Faced with having two radical Islamists set free in Norway again, both with a history of being terror suspects, the government and police are taking unprecedented steps to contain their activities. Arfan Bhatti and Mullah Krekar face close monitoring, with Krekar still facing deportation.
Bhatti, who had a long criminal record of violence before he became an Islamic extremist, was immediately arrested when he landed back in Oslo on Wednesday. Police charged him in a three-year-old case involving his earlier alleged threats and violence against a former spouse, but most terror experts believe the goal is to prevent Bhatti from trying to further radicalize Muslims in Norway.
“PST (Norway’s police intelligence agency) and the authorities probably want to keep him away from the extreme Islamic milieu, to prevent him from building it up,” Lars Gule, a researcher specializing in extremism and Islam, told newspaper Aftenposten. “And there is reason to fear that.”
One former member of the Norwegian Islamic group Profetens Ummah called Bhatti “dangerous” on national radio Thursday morning, while Kjetil Stormark, an author and journalist who runs Hate Speech International, thinks Bhatti’s homecoming can contribute to radicalization, both in the form of rhetoric and actions.
“Profetens Ummah and other militant Islamic circles in Norway will probably become much more daring and persistent than before,” Stormark told Aftenposten. He said the group stagnated when Bhatti, earlier convicted as an accomplice in an attack on the synagogue in Oslo, left Norway in 2012, reportedly to join jihadists in Syria. In 2013, he was arrested in Pakistan and sent to prison, convicted of having had contact with the Taliban.
Bhatti was released last August and immediately resumed urging Muslims to fight holy war. Writing on his Facebook page, Bhatti also warned Norwegian authorities against taking part in efforts to fight the brutal terror group IS.
His defense attorney John Christian Elden told reporters last fall that Bhatti hoped to remain in Pakistan and not be extradited to Norway. Norwegian Broadcasting (NRK) reported on Thursday that Bhatti instead actively sought to return to Norway and finally succeeded this week. Elden was already working to secure his release from arrest, while others predicted the police and PST will continue to follow Bhatti’s movements closely.

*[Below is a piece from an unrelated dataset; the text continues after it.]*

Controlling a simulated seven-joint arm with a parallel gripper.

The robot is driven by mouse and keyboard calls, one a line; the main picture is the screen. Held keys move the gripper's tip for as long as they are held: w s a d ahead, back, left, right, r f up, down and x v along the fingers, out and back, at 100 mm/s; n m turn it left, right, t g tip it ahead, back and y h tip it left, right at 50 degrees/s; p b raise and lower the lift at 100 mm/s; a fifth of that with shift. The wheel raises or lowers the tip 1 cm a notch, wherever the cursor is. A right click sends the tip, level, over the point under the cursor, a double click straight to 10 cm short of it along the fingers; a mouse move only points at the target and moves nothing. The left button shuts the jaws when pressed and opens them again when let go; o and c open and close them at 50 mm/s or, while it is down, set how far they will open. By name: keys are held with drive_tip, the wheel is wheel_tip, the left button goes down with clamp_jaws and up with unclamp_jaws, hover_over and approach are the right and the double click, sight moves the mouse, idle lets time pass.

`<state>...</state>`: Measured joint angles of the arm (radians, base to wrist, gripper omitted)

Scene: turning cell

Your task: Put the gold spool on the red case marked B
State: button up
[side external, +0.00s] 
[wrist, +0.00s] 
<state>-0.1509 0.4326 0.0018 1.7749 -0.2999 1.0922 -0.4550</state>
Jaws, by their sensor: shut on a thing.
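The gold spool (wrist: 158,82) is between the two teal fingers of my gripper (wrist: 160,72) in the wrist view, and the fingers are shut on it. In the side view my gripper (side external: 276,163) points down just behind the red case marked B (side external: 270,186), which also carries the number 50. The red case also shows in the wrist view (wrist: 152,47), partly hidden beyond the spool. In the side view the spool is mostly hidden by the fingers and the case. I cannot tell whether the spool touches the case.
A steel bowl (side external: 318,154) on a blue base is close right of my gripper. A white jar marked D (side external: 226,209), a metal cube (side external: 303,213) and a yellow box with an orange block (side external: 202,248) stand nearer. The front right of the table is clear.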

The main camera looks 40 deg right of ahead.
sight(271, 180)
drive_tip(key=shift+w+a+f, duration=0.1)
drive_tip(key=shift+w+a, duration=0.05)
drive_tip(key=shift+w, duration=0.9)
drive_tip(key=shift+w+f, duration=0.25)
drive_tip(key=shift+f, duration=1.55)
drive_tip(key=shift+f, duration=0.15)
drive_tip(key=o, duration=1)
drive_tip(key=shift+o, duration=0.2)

Mullah Krekar, meanwhile, has been ordered to report regularly to police authorities after he’s released from the prison term he’s been serving for having made threats against two Kurds in Norway and Conservatives leader Erna Solberg, now Norway’s prime minister. Krekar will also be ordered to settle in a location to be determined by the authorities, instead of being allowed to return to his home in Oslo, pending his deportation.
Norwegian government authorities have been trying for years to send Krekar back to Iraq, which he’d fled in the early 1990s only to violate the terms of his asylum and unofficially return to Northern Iraq himself as a guerrilla leader. He’s since been fighting to stay in Norway, even though he regularly blasts the Norwegian system, urges Islamic law and has been in and out of court on charges of inciting terrorism and making threats.
Justice Minister Anders Anundsen of the Progress Party, which shares government power with the Conservatives, was frustrated in his efforts to immediately deport Krekar. He failed, like government officials before him, to secure assurances that Krekar would not be tortured or executed back in Iraq. Until such assurances are agreed, Norway must continue to accommodate Krekar despite him being branded as a threat to national security.
Anundsen clearly believes that the terms he’s attached to Krekar’s pending prison release are the next best thing to sending him out of the country. Opposition politicians were forced to agree, but didn’t pass up the opportunity to criticize Anundsen and his party for making campaign promises to deport Krekar promptly that couldn’t be kept. A member of the previous left-center government, Bård Vegar Solhjell, said he wished Anundsen and the Progress Party “welcome to stubborn reality.”
Krekar’s longtime Norwegian defense attorney, Brynjar Meling, said he intended to challenge Anundsen’s orders and head back to court, in an effort to block efforts to prevent Krekar from settling back in Oslo.
While Norwegian police dealt with the security threats believed posed by both Bhatti and Krekar, more threats reportedly have been lodged against both Norway, Denmark and Great Britain. Danish newspaper Jyllands-Posten reported that a website tied to IS has published threats against new targets, including Norway. TV2 reported that PST was working to determine whether the threats could be considered real.